What is asked — Copy whichever lines contain the string "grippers".
═════ Supplied records
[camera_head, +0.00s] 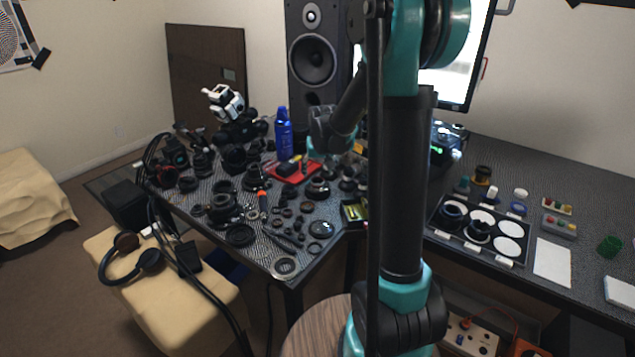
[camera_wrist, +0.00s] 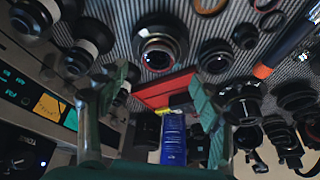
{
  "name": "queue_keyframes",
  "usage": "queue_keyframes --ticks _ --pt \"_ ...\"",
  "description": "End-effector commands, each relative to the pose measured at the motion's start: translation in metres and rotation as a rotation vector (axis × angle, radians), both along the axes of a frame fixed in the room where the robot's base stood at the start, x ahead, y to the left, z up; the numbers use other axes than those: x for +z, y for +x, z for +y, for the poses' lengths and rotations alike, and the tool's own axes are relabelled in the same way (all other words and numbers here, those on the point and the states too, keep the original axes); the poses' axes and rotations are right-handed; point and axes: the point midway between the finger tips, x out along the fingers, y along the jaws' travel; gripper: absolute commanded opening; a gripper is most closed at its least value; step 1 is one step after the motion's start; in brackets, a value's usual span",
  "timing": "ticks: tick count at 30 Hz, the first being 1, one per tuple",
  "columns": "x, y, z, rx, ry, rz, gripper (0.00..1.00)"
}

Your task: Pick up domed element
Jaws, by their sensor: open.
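I cannot tell for certain which piece is the domed element; it may be among the many lens parts on the table. In the wrist view, a dark lens piece with a silver ring and round glass (camera_wrist: 160,53) stands on the striped mat, beyond my fingertips and roughly centred between them. My gripper (camera_wrist: 158,95) is open, its two green fingers wide apart with nothing held between them. In the head view my gripper (camera_head: 318,160) hangs over the back of the left table, partly hidden by my wrist.
A blue bottle (camera_head: 284,136) stands close to my gripper, beside a red tray (camera_head: 288,177). Lens rings and barrels crowd the left table. On the right table lie a tray with round white pads (camera_head: 508,247), a white sheet (camera_head: 552,262) and a green cup (camera_head: 609,246).

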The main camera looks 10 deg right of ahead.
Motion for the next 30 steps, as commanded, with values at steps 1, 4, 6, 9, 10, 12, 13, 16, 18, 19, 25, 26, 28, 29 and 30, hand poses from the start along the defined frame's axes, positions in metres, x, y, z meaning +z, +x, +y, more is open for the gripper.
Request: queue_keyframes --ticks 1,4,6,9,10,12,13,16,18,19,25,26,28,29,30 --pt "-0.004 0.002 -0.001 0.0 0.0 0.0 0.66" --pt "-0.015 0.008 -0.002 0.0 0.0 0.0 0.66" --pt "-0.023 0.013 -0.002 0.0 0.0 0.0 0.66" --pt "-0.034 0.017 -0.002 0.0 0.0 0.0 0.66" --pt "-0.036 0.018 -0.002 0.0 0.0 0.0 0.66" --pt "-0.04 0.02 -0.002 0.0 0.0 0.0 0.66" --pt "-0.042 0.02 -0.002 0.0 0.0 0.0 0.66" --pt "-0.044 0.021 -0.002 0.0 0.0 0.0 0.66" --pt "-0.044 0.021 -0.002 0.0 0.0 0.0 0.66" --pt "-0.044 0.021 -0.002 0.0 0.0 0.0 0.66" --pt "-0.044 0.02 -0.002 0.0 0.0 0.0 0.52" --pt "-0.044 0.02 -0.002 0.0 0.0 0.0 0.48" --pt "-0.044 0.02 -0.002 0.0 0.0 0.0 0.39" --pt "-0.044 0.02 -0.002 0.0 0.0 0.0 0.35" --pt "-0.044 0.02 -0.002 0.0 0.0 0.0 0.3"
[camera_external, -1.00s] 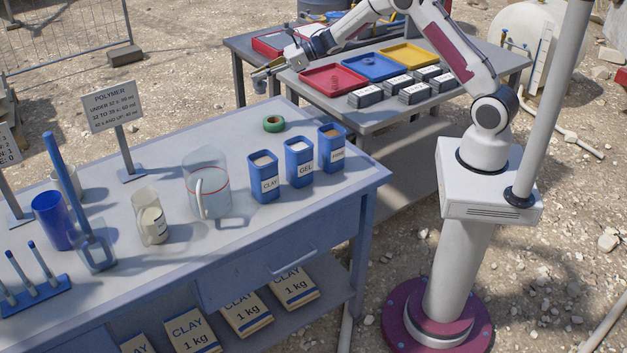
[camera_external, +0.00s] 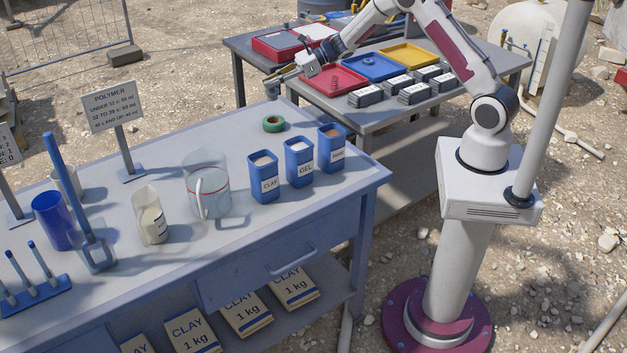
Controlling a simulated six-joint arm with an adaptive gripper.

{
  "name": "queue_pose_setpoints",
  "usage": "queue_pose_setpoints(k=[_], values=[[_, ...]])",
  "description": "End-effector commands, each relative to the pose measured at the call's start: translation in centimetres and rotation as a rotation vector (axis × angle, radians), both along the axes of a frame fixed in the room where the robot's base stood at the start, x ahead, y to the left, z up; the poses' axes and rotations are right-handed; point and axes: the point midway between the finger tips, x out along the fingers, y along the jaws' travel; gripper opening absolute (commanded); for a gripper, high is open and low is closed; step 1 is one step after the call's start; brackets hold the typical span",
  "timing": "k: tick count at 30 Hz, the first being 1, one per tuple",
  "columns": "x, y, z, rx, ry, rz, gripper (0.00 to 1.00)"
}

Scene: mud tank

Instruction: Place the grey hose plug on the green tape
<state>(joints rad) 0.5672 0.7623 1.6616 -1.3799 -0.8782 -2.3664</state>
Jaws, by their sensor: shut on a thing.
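The piece is apart from the tape.
A clear jug (camera_external: 208,190) stands nearer the front. The back bench holds red (camera_external: 348,90), blue and yellow trays. The bench around the tape is clear.

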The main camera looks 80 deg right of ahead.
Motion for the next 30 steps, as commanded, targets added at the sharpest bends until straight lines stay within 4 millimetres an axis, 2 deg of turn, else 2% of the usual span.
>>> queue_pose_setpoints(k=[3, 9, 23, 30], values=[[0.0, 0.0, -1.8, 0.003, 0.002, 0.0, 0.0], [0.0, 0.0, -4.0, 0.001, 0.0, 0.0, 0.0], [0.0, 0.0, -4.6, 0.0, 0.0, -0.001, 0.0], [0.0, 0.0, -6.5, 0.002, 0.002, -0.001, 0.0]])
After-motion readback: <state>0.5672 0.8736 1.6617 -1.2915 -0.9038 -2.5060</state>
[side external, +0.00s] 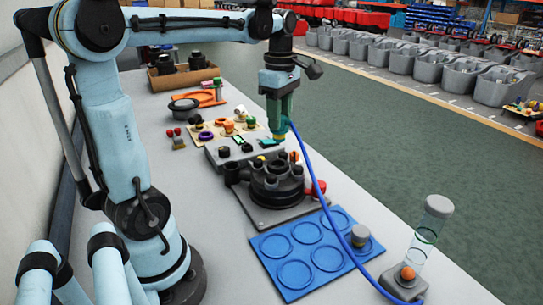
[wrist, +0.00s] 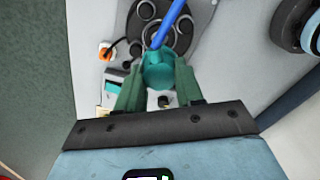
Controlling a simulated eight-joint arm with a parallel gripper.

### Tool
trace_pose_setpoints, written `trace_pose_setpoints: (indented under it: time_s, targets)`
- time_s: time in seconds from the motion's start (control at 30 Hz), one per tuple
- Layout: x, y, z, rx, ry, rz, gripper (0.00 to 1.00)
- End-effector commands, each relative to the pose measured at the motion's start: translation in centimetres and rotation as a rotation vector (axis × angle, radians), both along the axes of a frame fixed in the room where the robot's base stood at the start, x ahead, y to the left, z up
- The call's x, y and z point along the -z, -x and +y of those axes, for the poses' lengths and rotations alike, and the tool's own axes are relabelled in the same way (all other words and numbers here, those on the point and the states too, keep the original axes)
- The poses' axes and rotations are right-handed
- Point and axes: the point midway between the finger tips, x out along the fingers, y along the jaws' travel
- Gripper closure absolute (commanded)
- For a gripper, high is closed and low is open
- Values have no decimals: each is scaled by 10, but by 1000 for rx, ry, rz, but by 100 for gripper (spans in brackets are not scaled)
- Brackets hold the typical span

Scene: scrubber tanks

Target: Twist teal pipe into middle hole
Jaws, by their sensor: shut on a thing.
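My gripper (side external: 280,118) hangs pointing down above the back edge of the black round tank fixture (side external: 275,182). In the wrist view its two green fingers (wrist: 158,82) are shut on the teal pipe (wrist: 158,66), one finger on each side. A blue hose (side external: 322,192) runs from the held pipe down to the right; it also crosses the wrist view (wrist: 172,20). The fixture in the wrist view (wrist: 150,30) has several round holes, and the hose covers part of it. The held pipe appears apart from the holes. The middle hole is partly hidden.
A blue tray (side external: 262,246) with round recesses lies in front of the fixture. A clear cylinder with a grey cap (side external: 432,222) stands at the right. A board with coloured parts (side external: 222,132) and an orange tray (side external: 205,97) lie behind. A red part (side external: 316,187) sits beside the fixture.

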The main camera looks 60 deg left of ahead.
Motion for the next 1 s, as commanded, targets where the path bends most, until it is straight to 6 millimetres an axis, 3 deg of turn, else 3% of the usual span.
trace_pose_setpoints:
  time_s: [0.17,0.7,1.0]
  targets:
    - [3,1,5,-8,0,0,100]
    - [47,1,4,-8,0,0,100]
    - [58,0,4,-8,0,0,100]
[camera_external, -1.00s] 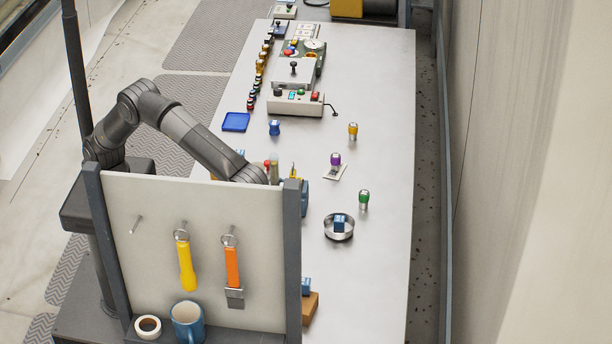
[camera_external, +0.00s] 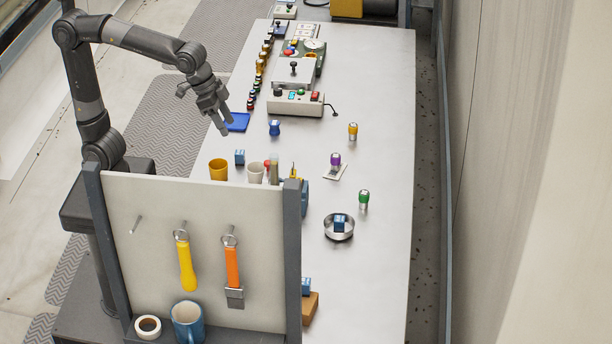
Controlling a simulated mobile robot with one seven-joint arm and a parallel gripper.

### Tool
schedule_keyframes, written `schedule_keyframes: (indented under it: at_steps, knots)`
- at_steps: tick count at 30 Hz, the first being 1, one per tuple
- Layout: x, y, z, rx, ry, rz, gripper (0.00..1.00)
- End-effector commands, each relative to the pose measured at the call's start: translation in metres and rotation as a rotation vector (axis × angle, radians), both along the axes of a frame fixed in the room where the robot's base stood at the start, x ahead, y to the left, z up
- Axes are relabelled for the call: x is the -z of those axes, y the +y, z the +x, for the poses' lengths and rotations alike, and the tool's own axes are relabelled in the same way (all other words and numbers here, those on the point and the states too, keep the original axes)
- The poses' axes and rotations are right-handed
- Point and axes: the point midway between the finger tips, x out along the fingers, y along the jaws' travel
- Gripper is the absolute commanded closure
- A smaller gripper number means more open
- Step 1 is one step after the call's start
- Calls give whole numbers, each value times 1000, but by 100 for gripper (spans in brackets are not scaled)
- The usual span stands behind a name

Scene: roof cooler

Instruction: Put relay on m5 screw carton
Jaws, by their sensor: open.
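A brown carton (camera_external: 311,309), which looks like the M5 screw carton, stands at the near end of the table, partly hidden by the tool board. A small blue block (camera_external: 306,287), relay-like, appears to rest on it, also partly hidden. A similar blue block (camera_external: 340,223) sits in a round metal dish, and another blue block (camera_external: 240,157) stands on the table behind the cups. Labels are too small to read, so I cannot tell which is named the relay. My gripper (camera_external: 223,128) is open and empty, raised near the blue tray, well away from the carton.
The tool board (camera_external: 205,210) blocks the near left. An orange cup (camera_external: 218,169), a white cup (camera_external: 255,173) and small items stand behind it. A blue tray (camera_external: 238,122), control box (camera_external: 295,103) and coloured knobbed pieces lie beyond.

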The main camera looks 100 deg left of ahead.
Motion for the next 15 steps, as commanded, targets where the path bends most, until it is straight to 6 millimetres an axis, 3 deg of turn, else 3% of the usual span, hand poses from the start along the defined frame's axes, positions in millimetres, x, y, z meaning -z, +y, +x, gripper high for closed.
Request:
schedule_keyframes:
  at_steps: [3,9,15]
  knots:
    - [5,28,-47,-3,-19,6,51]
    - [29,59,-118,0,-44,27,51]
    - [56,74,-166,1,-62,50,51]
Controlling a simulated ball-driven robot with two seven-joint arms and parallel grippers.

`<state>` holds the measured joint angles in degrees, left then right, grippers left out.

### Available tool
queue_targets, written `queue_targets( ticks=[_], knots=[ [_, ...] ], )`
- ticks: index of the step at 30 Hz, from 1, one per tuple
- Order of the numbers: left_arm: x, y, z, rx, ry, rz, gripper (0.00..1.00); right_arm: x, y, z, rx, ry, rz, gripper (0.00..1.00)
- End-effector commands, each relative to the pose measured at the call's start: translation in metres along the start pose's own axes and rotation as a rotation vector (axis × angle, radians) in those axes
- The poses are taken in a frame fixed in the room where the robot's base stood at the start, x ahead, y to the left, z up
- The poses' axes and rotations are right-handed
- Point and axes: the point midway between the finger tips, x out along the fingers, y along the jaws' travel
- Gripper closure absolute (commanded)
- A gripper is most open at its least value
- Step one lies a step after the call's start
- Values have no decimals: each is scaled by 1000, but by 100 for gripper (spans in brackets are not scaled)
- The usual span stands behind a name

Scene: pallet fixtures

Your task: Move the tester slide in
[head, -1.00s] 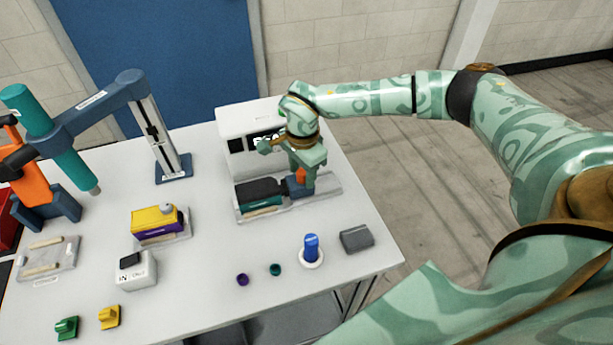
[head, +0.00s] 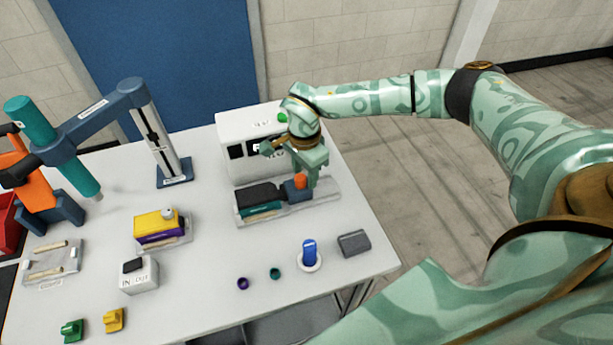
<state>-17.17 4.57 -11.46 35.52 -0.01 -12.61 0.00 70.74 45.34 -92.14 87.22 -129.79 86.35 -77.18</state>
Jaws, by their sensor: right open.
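The tester is a white box (head: 235,124) at the back of the table with dark windows and a green button on top. In front of it lies a grey rail (head: 325,194). The tester slide (head: 292,194) is a dark blue block with an orange knob (head: 300,181) on the rail. Its left side is against or very near a black-topped teal part (head: 258,197). My right gripper (head: 313,178) is open, just behind and right of the knob, and partly hides the tester front. Whether a finger touches the knob is unclear. My left gripper is out of view.
A yellow and purple part (head: 157,228) sits on a small plate to the left. A white labelled box (head: 139,276), a blue peg (head: 309,252) and a grey block (head: 354,243) stand nearer the front. A blue-grey stand (head: 172,170) rises at the back left.

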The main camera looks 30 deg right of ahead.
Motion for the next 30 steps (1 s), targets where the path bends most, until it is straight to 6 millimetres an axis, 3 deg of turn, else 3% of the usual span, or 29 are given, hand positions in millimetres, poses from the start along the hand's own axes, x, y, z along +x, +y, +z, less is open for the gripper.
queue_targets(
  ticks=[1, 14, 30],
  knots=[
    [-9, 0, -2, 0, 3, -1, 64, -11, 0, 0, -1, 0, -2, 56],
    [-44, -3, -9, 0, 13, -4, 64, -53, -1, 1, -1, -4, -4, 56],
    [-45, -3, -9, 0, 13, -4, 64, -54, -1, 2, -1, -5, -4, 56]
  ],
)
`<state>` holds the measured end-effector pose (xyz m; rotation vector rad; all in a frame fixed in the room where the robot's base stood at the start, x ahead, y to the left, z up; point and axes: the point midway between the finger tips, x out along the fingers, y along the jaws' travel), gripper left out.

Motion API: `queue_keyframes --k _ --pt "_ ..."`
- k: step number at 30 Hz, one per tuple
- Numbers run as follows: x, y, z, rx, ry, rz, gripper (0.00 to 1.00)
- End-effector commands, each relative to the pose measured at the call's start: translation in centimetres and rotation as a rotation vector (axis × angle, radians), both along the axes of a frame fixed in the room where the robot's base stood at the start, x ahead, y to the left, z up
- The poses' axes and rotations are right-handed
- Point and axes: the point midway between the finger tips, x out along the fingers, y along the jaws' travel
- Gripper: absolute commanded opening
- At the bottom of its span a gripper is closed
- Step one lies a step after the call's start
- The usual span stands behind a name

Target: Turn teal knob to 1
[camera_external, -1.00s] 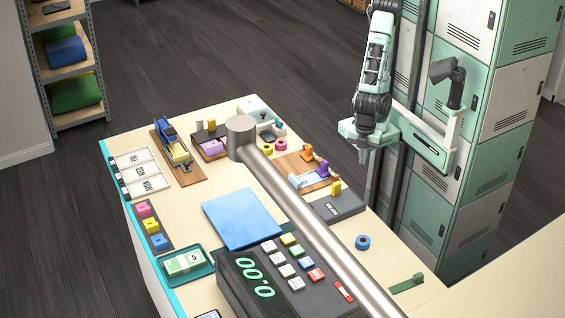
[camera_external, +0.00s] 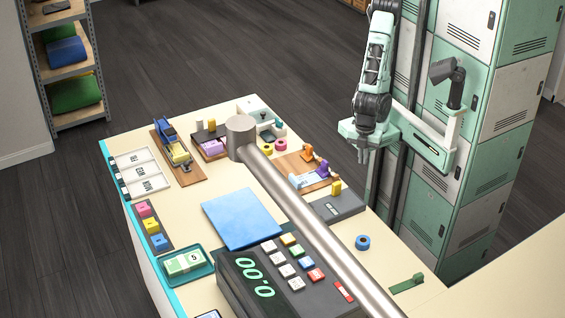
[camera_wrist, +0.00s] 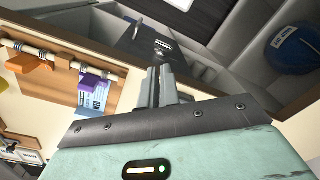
══════════
Worked answer —
Controlling a simulated ball-driven robot with two seven-joint arms and parallel grippers.
`<state>` holds the measured joint angles in degrees, left then right, grippers left out.

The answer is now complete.